Well that is going to change at London 2012. You don’t need to be Mystic Meg to predict that the Olympic tennis tournament at Wimbledon – an eight day feast starting on July 28 – is going to be one of the hottest tickets in town and the feel good atmosphere around the tournament will be a big boost to the status of tennis within the Olympic movement.
Roger Federer, speaking in London where he is contesting the ATP Tour finals, certainly thinks so: “In London, with the heritage we have for tennis through Wimbledon, it’s probably going to be the biggest tennis Olympics we’re going to have,” said the Swiss maestro, who won a gold in the Mens’ doubles in Beijing. “For raising awareness for tennis at the Olympic Games, I think London is going to be the perfect place.
“The beauty of it being at Wimbledon is huge for the world of tennis. At the Olympics, the focus is on swimming and athletics and tennis has been forgotten a little bit. At the last couple of Olympics, we’ve seen the best players are always playing.
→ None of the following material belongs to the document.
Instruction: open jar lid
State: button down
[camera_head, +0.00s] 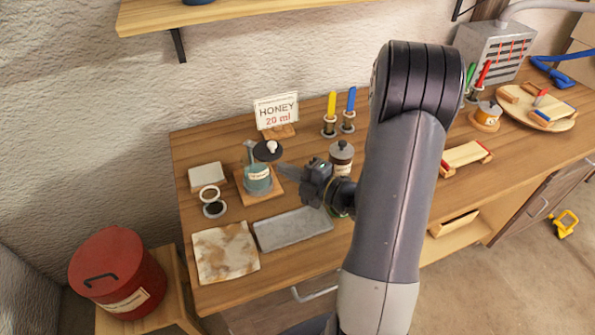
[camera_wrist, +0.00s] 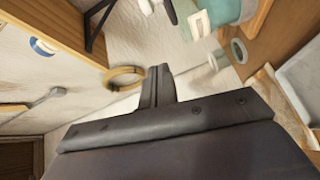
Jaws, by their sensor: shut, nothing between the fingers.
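A teal jar (camera_head: 257,183) with a pale label stands on a square wooden board (camera_head: 276,190) at the left of the bench. A dark round lid (camera_head: 262,153) with a white knob shows at the jar's top, off to its back right; I cannot tell whether it is tilted on a hinge or still touches the rim. My gripper (camera_head: 283,168) is just right of the jar, its fingers shut and empty, pointing left. In the wrist view the shut fingers (camera_wrist: 160,85) are in the middle, apart from the teal jar (camera_wrist: 205,14) at the top edge.
A honey sign (camera_head: 277,111) and coloured candle-like sticks are at the back. A red bin (camera_head: 117,275) stands lower left.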

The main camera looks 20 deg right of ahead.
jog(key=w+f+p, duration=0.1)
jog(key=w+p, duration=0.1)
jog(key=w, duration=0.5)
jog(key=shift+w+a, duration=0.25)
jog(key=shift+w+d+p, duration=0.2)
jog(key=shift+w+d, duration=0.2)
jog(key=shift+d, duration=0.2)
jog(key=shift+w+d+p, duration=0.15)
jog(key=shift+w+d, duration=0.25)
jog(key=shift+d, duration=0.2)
Rafa winning the singles in Beijing, me winning the doubles over there, that was great news for tennis in an Olympic spirit.”
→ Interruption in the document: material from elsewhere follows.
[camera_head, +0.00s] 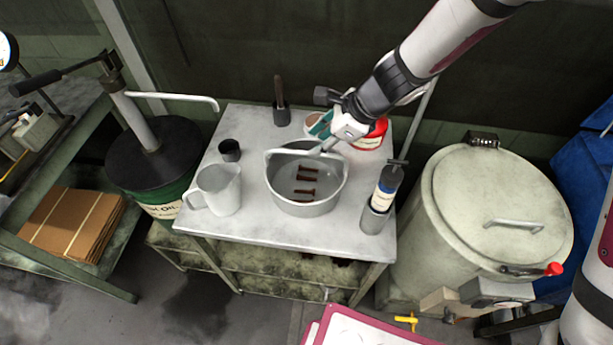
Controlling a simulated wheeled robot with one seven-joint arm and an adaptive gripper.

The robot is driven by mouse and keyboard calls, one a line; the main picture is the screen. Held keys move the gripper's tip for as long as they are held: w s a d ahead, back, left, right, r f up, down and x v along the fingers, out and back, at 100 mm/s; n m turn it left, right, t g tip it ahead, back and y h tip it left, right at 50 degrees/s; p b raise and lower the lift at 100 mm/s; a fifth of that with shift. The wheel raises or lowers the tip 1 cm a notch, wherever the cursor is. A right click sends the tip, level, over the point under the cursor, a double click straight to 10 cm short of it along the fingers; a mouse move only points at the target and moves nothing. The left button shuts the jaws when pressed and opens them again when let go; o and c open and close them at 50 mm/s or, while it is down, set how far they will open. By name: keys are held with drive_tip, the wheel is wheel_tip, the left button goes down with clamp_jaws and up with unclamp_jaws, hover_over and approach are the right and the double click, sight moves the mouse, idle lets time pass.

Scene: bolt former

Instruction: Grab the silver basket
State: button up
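The silver basket (306,207) is a round metal bowl with an arched handle (290,153). It stands upright on the grey-white table (260,226), and several dark red bolts (306,182) lie inside it. My gripper (326,147) reaches in from the upper right and is at the top of the basket, by the right part of the handle. The fingertips are small and partly hidden, so I cannot tell whether they touch or enclose the handle.
A white pitcher (220,190) and a black cup (229,150) stand left of the basket. A bottle in a holder (378,203) stands right. A red container (372,137) and a dark-handled tool (281,105) are behind. A large lidded drum (500,205) is beyond the table's right side.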

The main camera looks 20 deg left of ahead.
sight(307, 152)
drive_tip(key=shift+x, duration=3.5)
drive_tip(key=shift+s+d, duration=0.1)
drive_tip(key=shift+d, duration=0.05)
But tennis and the Olympics have not been comfortable bedfellows for a variety of reasons. Initially it was too exclusive – ironic as it is now one of the planet’s most widely played sport – and then in modern times because an Olympic event, no matter how prestigious, has stood little chance of competing with the four Grand Slam events and especially the towering giant of the game that is Wimbledon. Indeed after the Paris Games of 1924 it didn’t even feature as a medal sport again until 1988.
An Olympic championship is meant to be the pinnacle of any sport but in tennis it would need the earth to shift on its axis for an Olympic gold medal to be more treasured and commemorated than an epic Wimbledon title.
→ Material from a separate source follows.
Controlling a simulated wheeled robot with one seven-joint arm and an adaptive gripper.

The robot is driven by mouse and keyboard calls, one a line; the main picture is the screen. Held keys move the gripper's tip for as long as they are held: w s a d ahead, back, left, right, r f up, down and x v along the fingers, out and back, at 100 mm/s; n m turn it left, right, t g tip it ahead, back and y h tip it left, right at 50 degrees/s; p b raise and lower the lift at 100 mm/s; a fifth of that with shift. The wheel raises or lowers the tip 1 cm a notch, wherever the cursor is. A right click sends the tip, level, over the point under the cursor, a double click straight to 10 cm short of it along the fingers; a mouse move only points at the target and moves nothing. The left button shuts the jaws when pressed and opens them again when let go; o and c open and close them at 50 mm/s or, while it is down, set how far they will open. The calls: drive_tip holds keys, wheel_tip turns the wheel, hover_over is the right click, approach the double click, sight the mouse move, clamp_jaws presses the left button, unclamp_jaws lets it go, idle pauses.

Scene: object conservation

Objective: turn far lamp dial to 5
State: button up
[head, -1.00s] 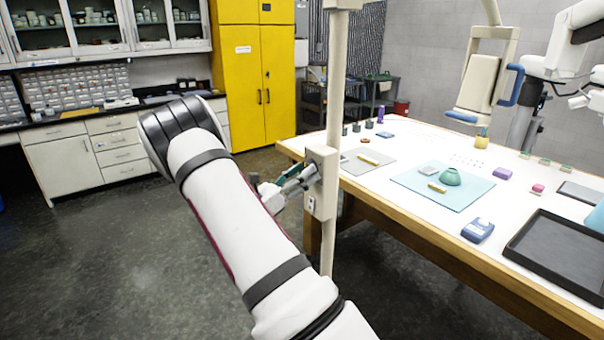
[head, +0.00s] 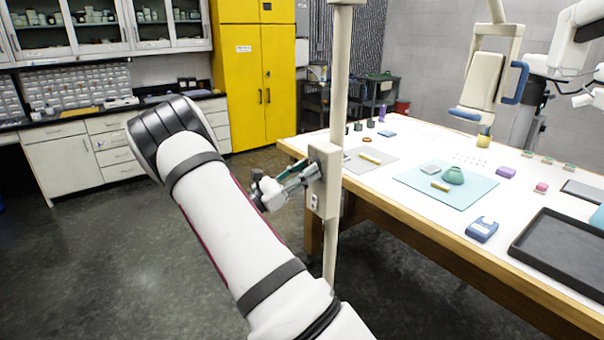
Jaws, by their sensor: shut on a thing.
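The lamp post (head: 337,100) stands upright at the near left edge of the table. A beige control box (head: 325,180) is fixed to it, with a small socket-like plate low on its side. My gripper (head: 308,176) reaches the box's left face from the left and is shut. The lamp dial itself is hidden behind the fingers, so its setting cannot be read. My white arm (head: 230,220) crosses the lower middle of the view. A beige lamp head with a blue handle (head: 483,80) hangs over the far part of the table.
The table (head: 400,230) holds a teal mat (head: 480,195) with a green pot (head: 453,175), a grey mat (head: 382,153), a blue device (head: 481,229) and a dark tray (head: 565,250). Open floor lies left of the post. A yellow cabinet (head: 240,80) stands behind.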

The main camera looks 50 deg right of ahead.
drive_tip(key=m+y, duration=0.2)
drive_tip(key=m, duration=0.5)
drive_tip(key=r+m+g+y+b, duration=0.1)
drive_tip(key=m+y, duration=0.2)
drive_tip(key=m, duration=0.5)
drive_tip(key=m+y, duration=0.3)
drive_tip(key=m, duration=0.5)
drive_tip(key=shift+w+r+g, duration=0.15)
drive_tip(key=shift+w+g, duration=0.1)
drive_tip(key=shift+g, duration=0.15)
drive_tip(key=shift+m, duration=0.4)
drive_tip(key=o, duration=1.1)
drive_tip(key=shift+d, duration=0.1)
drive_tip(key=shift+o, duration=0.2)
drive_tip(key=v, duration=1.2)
But Federer is absolutely right, the 2012 Olympic Tennis tournament will undoubtedly take a massive step up in credibility just by being held at Wimbledon, the cradle of the modern game and a location that automatically ensures tennis excellence. It’s a unique chance for tennis to absolutely cement its place back in the Olympic movement and having achieved that it will be vital for Rio de Janeiro to back up with another superb tournament in 2016.
Countless millions more TV viewers worldwide will automatically watch the five tennis competitions in 2012 – a mixed doubles tournament is being added to the programme – and the Wimbledon crowds will be huge. Henman Hill will be a roaring, seething mass of humanity, especially if Andy Murray can put a gold medal charge together.
One of the great challenges for the Wimbledon groundsmen will be repairing their famous courts in time for the Olympics. The normal All-England fortnight will end on July 8 and the Olympic competition will start on July 28 so there will be just 20 days to get the grass courts up to scratch again. It’s a big “ask” but somehow you know for sure the Wimbledon authorities will find a way of rising to the occasion.
It will be a tournament the likes of which Wimbledon has never seen before. Regulations concerning white kit for the Gentlemen and Ladies will be thrown out of the window and all 172 competitors allowed to wear their national colours. The great showcourts will be bedecked in Olympic logos and those of their elite sponsors. I suspect the atmosphere will be very much “People’s Sunday” with a Davis Cup type intensity.
Bring it on. It won’t be Wimbledon as we know it but for a week or more it will be compelling viewing and great fun, the party atmosphere down at SW19 will match anywhere at the 2012 Olympics as 30,000 fans flock there every day.
Wimbledon is Wimbledon and when the Mens and Women’s Singles champions, in particular, receive their gold medals on Centre Court the images that go flashing around the world are going to be amongst the most iconic of the 2012 Games.